• **WRITTEN INSTRUCTION**
Omitting the pictures, copy exactly each line from the one containing "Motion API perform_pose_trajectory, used" up to and including the one containing "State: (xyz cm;".

— start of SUPPLIED ENTRIES —

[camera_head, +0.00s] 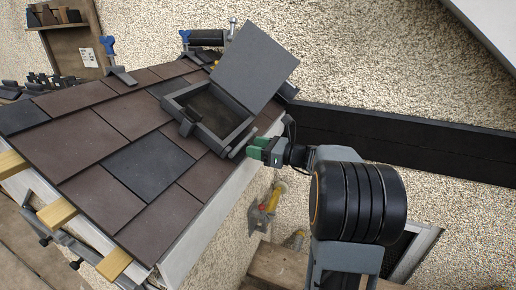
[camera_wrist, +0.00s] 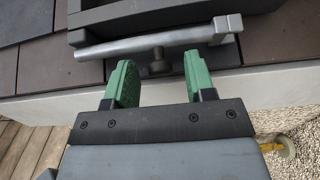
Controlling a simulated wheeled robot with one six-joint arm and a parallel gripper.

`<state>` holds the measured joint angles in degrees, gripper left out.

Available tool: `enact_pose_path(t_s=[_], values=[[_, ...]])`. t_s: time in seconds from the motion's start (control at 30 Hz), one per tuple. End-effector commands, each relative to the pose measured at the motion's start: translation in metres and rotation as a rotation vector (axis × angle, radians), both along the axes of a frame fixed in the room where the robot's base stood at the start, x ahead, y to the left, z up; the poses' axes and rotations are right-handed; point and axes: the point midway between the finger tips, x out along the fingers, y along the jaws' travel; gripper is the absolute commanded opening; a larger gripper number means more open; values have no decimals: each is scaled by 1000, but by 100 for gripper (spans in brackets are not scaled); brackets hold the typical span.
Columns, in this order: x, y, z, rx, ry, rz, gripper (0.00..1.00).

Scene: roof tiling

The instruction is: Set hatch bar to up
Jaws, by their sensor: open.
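The hatch bar (camera_wrist: 135,43) is a grey metal handle lying along the near side of the dark hatch frame (camera_wrist: 178,12), with a short dark knob (camera_wrist: 158,66) below its middle. In the head view the bar (camera_head: 240,140) shows small beside the frame (camera_head: 222,142). The hatch lid (camera_head: 256,67) stands raised and tilted. My gripper (camera_wrist: 157,72) is open, its green fingers either side of the knob and just short of the bar. Contact cannot be told. In the head view my gripper (camera_head: 257,150) is at the frame's right corner.
Brown and dark roof tiles (camera_head: 80,147) surround the hatch. Blue-handled clamps (camera_head: 112,62) stand at the roof's upper edge. A pebbled wall (camera_head: 350,60) and a dark beam (camera_head: 400,135) lie to the right. A yellow-handled tool (camera_head: 268,200) hangs below the eave.

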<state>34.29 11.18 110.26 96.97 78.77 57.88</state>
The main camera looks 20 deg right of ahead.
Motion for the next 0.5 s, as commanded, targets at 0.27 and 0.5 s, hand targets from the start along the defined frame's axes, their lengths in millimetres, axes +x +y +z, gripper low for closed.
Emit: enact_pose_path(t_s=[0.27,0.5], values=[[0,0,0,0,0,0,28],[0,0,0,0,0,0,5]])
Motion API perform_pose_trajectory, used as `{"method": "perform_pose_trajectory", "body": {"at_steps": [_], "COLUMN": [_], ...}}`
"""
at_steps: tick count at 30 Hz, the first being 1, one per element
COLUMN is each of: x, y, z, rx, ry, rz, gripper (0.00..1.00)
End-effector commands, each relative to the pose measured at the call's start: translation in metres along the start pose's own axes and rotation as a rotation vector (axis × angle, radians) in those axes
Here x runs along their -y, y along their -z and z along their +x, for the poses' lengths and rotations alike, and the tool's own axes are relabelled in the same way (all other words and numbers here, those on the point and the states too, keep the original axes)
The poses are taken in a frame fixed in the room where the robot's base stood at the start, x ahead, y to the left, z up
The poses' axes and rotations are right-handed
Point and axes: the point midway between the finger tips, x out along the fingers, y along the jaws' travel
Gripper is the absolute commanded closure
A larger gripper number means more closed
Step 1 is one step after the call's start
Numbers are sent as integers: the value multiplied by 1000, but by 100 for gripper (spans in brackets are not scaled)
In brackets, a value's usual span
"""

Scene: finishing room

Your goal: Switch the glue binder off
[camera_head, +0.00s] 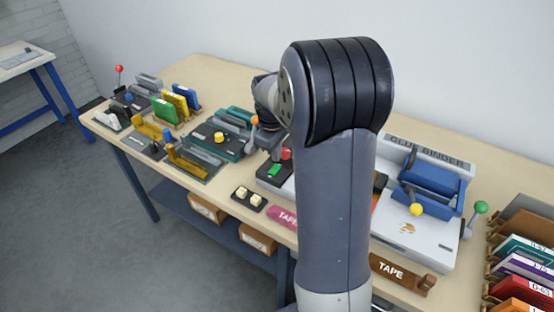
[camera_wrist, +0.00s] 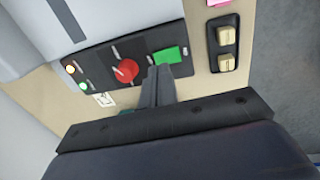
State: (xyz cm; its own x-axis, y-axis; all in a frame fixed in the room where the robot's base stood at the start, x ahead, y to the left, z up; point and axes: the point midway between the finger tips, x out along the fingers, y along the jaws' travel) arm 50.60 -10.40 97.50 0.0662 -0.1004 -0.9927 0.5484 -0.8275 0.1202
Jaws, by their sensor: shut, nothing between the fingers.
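The glue binder (camera_head: 416,233), a pale machine lettered GLUE BINDER with a blue clamp, stands on the bench at right, partly hidden by my arm. A dark control panel with a green switch (camera_head: 274,170) and a red knob (camera_head: 286,154) shows left of my arm. In the wrist view the panel (camera_wrist: 96,70) adjoins a pale machine body. It carries the red knob (camera_wrist: 125,71), the green switch (camera_wrist: 169,55) and two lit lamps, yellow and green. My gripper (camera_wrist: 162,72) is shut and empty, its tips close to the green switch; contact cannot be told.
A brown TAPE holder (camera_head: 402,274) lies at the front edge. Several tools crowd the bench's left; a file rack (camera_head: 520,262) stands at right.

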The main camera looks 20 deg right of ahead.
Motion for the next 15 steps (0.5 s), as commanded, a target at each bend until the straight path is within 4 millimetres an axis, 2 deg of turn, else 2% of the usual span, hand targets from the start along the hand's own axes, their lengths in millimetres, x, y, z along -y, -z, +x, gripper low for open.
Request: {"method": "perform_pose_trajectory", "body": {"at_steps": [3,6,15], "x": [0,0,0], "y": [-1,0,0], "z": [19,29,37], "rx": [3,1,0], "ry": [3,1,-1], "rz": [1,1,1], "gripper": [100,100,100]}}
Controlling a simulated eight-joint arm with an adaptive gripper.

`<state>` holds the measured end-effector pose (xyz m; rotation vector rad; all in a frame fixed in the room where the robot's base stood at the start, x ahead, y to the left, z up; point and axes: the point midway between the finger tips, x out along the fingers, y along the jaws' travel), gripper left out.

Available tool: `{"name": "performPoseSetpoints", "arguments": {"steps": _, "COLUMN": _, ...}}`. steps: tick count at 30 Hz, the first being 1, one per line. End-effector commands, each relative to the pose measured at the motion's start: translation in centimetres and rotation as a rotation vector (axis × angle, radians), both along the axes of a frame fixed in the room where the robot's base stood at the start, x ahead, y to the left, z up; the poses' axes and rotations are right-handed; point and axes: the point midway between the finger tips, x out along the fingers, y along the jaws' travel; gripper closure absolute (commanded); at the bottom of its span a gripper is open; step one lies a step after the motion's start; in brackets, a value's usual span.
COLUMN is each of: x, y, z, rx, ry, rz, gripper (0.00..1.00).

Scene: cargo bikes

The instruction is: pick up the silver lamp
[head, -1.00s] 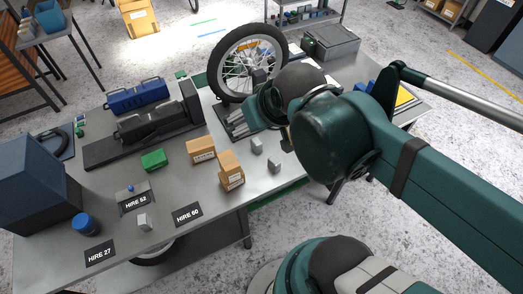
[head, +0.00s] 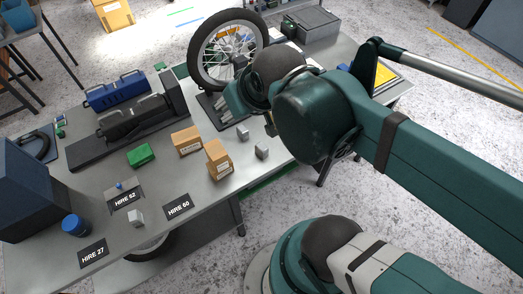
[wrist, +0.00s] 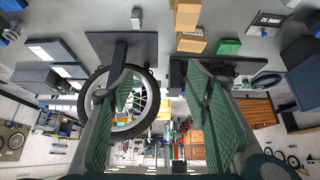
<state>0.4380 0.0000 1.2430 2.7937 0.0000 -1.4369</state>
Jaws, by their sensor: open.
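Small silver-grey block-like items stand on the workbench (head: 95,218). One (head: 262,151) is by the front edge, right of the cardboard boxes, and another (head: 243,133) is just behind it. A third (head: 136,217) stands between the HIRE labels. I cannot tell which is the silver lamp. In the wrist view, one small silver block (wrist: 137,18) shows near the top, beyond the fingers. My gripper (wrist: 158,62) is open, its two green textured fingers wide apart with nothing held between them. In the head view my own arm largely hides it, above the bench's right half.
A spoked wheel (head: 228,50) stands upright behind, close to my wrist.

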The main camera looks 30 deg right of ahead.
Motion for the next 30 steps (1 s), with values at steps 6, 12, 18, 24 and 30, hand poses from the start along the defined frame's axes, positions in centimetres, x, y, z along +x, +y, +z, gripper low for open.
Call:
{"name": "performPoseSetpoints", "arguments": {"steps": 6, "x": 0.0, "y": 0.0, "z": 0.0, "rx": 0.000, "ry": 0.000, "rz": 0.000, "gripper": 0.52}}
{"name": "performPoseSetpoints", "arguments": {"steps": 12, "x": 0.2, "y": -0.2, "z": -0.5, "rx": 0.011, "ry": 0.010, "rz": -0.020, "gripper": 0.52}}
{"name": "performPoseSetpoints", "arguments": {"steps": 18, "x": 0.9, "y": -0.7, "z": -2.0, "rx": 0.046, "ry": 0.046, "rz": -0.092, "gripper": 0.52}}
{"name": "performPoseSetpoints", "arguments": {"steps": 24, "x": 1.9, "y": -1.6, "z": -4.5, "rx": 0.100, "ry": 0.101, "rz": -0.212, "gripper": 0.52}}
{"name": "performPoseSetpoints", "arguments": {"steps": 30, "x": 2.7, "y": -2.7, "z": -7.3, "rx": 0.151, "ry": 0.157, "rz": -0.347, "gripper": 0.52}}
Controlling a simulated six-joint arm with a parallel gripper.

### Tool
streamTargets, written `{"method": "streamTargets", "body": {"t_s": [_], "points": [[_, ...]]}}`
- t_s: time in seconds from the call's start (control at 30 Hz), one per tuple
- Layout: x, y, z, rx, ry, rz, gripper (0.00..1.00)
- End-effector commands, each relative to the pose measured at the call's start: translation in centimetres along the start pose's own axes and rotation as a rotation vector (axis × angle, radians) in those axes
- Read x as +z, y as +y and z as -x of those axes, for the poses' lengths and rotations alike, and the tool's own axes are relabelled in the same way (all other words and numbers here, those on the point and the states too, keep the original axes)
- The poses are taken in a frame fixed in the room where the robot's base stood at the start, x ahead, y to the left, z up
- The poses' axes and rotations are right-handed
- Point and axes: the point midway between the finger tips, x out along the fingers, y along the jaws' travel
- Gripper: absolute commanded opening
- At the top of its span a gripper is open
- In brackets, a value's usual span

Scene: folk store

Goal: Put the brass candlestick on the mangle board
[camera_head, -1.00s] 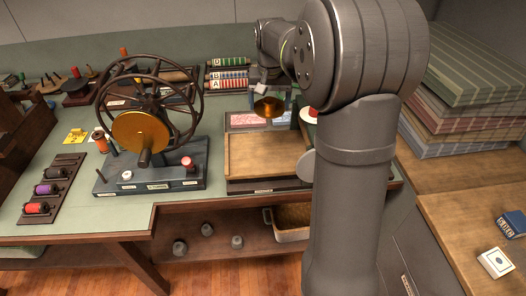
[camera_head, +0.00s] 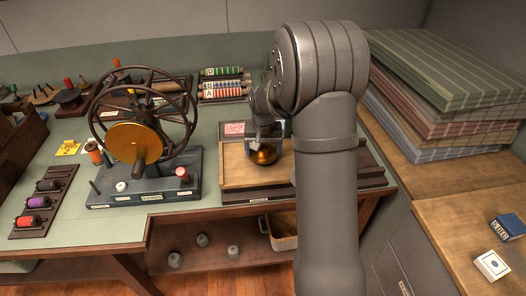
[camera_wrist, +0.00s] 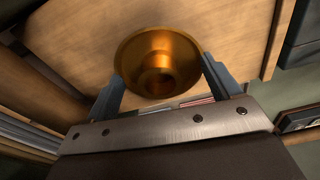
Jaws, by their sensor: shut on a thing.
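The brass candlestick (camera_head: 264,155) is between the fingers of my gripper (camera_head: 265,147), over the rear part of the flat wooden board (camera_head: 240,179), which looks like the mangle board. In the wrist view the candlestick (camera_wrist: 158,58) shows its round, wide dish and central socket, seen from above. My gripper (camera_wrist: 163,86) is shut on it, one finger at each side of the dish. The wooden board (camera_wrist: 75,38) fills much of the background there. I cannot tell whether the candlestick touches the board. My arm hides the board's right part in the head view.
A spinning-wheel-like winder (camera_head: 140,135) stands left of the board. Striped spools (camera_head: 222,88) lie behind it, and a rack of bobbins (camera_head: 40,205) is at the far left. Folded striped cloths (camera_head: 450,75) are stacked at right. A basket (camera_head: 281,232) is on the shelf below.

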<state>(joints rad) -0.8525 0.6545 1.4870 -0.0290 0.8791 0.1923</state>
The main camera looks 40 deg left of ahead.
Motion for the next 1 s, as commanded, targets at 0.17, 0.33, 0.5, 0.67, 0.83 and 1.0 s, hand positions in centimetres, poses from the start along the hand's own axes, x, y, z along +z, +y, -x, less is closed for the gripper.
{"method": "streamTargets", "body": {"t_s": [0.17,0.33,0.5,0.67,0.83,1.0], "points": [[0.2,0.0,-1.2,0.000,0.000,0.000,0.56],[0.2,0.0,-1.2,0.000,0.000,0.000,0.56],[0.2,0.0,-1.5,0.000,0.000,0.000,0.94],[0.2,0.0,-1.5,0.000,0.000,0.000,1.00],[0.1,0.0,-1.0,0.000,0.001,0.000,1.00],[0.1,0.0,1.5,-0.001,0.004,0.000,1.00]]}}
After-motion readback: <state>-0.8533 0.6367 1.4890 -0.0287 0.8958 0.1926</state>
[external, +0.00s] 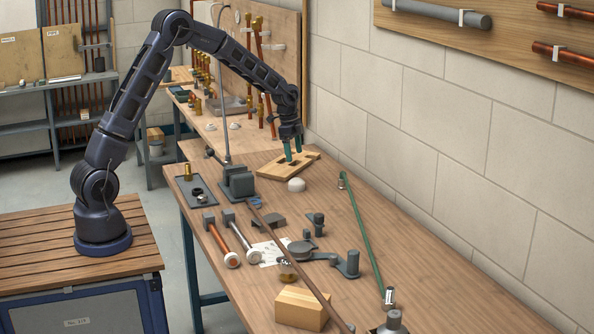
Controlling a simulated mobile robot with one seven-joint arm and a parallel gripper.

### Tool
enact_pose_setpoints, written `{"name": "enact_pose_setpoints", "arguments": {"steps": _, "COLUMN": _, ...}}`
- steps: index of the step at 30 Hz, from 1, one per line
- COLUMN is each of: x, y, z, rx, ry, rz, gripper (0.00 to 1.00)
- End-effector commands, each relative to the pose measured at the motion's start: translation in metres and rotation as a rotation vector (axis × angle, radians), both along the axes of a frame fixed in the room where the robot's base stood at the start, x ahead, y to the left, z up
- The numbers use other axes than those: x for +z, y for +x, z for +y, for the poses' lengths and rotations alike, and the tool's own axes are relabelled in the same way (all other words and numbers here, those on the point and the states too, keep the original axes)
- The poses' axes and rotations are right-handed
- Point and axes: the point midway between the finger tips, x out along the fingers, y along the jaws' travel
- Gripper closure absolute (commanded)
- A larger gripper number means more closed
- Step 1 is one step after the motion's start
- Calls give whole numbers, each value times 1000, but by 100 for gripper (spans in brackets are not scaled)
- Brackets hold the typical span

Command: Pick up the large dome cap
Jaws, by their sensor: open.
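A white dome-shaped cap (296,184) sits on the wooden workbench, just in front of a light wooden board (272,168). It is the largest white dome I see, and it stands apart from my gripper. My gripper (293,158) points down with its two teal fingers apart, over the board and a little behind the cap. A small dark spot shows on the board below the fingers; I cannot tell what it is. I see nothing held between the fingers.
A grey vise-like block (237,184) with an upright rod stands left of the board. A long green rod (362,232) lies to the right. Two smaller white domes (234,126) sit farther back. Mallets, fittings and a wooden block (300,309) crowd the front; a block wall borders the right.

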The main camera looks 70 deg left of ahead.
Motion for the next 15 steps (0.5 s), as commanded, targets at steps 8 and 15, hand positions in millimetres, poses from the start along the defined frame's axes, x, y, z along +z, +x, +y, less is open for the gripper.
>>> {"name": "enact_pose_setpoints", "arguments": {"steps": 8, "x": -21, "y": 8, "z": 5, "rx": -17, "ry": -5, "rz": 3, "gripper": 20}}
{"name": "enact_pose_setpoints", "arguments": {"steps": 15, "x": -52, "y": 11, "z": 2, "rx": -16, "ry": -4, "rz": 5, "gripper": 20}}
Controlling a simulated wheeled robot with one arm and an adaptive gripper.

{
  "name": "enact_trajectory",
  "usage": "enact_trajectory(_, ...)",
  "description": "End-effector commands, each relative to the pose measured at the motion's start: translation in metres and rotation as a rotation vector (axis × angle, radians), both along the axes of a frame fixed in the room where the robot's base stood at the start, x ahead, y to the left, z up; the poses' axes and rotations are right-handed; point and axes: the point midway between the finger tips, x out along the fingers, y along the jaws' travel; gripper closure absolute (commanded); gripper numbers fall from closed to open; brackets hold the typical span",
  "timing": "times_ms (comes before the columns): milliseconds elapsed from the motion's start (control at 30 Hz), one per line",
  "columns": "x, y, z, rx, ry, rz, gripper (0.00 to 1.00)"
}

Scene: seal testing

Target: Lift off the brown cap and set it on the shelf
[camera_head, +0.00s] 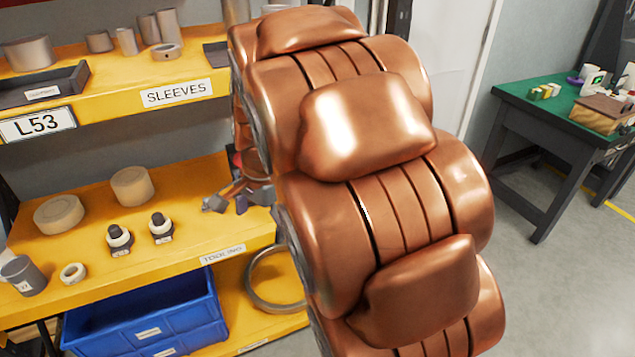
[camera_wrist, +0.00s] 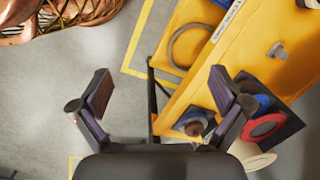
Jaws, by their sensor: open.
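A small brown cap (camera_wrist: 195,127) shows in the wrist view, on a blue round part at the near edge of the yellow shelf. My gripper (camera_wrist: 160,88) is open and empty, with its fingers spread wide. The cap lies nearer the right finger, which partly covers the area around it. I cannot tell the height between gripper and cap. In the head view my gripper (camera_head: 226,198) shows only in part beside the shelf, behind my copper arm. The cap cannot be made out there. The yellow shelf (camera_head: 205,243) marked TOOLING is in view.
On the shelf stand beige cylinders (camera_head: 133,186), two black-and-white fittings (camera_head: 161,228) and a grey cup (camera_head: 23,276). Blue bins (camera_head: 148,320) and a large ring (camera_head: 262,285) are below. A red ring (camera_wrist: 264,128) lies right of the cap. A green-topped table (camera_head: 550,105) stands right.

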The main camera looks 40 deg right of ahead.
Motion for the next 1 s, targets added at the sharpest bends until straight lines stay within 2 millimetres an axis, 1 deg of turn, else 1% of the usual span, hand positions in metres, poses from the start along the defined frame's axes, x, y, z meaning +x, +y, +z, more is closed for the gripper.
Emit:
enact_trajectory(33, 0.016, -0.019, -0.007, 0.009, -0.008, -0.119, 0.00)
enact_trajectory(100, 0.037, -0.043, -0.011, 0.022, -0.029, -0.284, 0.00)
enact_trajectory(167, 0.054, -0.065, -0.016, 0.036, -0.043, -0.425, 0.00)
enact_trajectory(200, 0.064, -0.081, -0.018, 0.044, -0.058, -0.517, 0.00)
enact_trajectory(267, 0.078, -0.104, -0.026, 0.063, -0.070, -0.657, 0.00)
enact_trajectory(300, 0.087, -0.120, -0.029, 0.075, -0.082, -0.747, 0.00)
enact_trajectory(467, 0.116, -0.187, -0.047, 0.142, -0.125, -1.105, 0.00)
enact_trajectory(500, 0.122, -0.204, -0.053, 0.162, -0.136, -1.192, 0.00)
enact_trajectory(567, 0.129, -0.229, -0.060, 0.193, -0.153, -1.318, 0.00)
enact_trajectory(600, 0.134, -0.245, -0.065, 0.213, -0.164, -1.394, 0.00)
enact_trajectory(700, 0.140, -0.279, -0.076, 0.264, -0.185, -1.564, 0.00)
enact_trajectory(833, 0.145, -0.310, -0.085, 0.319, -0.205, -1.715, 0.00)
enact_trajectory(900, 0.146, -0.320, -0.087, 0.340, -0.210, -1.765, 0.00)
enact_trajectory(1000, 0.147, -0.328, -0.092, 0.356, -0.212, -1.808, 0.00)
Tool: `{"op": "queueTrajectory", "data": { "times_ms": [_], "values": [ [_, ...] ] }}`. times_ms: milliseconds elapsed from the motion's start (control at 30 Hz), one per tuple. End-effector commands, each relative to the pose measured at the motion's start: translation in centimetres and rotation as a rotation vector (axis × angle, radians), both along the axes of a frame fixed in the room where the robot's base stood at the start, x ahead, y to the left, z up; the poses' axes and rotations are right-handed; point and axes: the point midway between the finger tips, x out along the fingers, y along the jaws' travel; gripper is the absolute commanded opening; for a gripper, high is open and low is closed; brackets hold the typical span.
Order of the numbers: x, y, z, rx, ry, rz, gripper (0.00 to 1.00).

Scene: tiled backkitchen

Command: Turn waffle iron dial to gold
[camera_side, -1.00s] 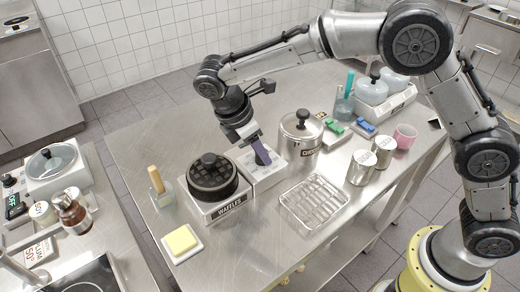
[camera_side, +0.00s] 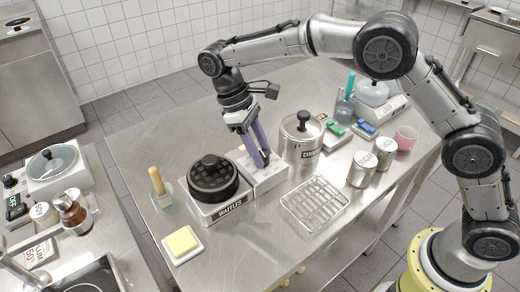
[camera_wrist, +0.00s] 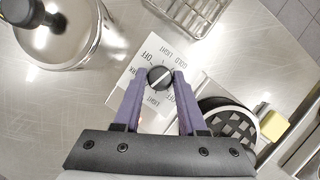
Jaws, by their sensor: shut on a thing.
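The waffle iron (camera_side: 212,212) has a round dark grid plate and a white control box (camera_side: 268,181) on its right. On the box, the wrist view shows a round black dial (camera_wrist: 160,77) with a white pointer line slanting from lower left to upper right. Printed labels surround it: GOLD and LIGHT above, with OFF and LIGHT also on the left and below. My gripper (camera_wrist: 160,74) is shut on the dial, with one purple finger on each side. My gripper also shows in the side view (camera_side: 260,163), over the box. Its fingers hide the dial there.
A lidded pot (camera_side: 301,135) stands close right of the control box. A wire rack (camera_side: 315,203) lies in front. Bare steel table lies behind.

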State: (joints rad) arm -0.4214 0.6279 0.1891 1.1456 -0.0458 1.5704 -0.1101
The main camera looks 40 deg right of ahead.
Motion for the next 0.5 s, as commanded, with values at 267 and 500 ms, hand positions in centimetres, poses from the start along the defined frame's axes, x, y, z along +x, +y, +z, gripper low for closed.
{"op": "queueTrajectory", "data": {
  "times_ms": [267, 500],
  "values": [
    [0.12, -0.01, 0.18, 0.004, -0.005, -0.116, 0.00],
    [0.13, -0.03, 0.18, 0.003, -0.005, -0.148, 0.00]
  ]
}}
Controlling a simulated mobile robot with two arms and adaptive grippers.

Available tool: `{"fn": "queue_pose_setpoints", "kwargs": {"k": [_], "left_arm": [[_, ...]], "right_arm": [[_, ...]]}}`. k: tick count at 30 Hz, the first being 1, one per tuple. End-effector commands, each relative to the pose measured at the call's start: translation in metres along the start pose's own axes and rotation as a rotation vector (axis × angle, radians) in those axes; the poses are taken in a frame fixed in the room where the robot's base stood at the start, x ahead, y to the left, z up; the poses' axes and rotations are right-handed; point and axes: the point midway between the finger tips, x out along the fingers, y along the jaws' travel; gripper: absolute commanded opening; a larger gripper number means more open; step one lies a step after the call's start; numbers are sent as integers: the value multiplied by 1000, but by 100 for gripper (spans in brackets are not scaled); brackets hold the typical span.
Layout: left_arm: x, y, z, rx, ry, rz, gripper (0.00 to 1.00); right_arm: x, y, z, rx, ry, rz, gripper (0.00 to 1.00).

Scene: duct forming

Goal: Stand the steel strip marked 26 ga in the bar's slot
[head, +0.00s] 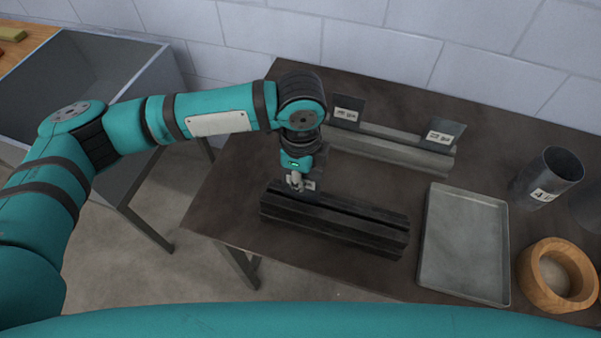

— end of SUPPLIED ENTRIES —

• **REPLY TO THE TASK**
Motion API perform_pose_trajectory, used as `{"method": "perform_pose_trajectory", "body": {"at_steps": [_], "COLUMN": [_], ...}}`
"""
at_steps: tick count at 30 Hz, the first being 1, one per element
COLUMN is each of: x, y, z, rx, ry, rz, gripper (0.00..1.00)
End-effector commands, each relative to the pose measured at the call's start: translation in metres along the start pose's own axes and rotation as a rotation vector (axis × angle, radians) in those axes
Here x runs along their -y, y along their -z and z along their +x, for the poses' lengths and rotations alike, and the tool's own axes are relabelled in the same way (all other words and numbers here, those on the point and the states too, keep the original axes)
The poses are taken in a frame fixed in the room where the robot's base stood at the start, x ahead, y to the left, z up
The poses' axes and rotations are right-handed
Point and axes: the point midway between the finger tips, x out along the fingers, y along the jaws' travel
Gripper is the absolute commanded closure
A larger gripper number means more closed
Step 1 is one step after the call's start
Numbers are sent as integers: the value multiplied by 1000, but by 100 for gripper (spans in brackets are not scaled)
In brackets, a value's usual span
"""

Scene: finishing room

Your goal: Switch the glue binder off
[camera_head, +0.00s] 
[camera_wrist, +0.00s] 
State: (xyz cm; its own x-axis, y-axis; all in a frame fixed in the room where the robot's base stood at the start, x ahead, y to the left, z up; point and axes: the point midway between the finger tips, x out along the fingers, y along the jaws' travel) arm 50.60 -10.40 97.50 0.0662 -0.1004 -0.9927 0.5484 -0.8275 0.1202

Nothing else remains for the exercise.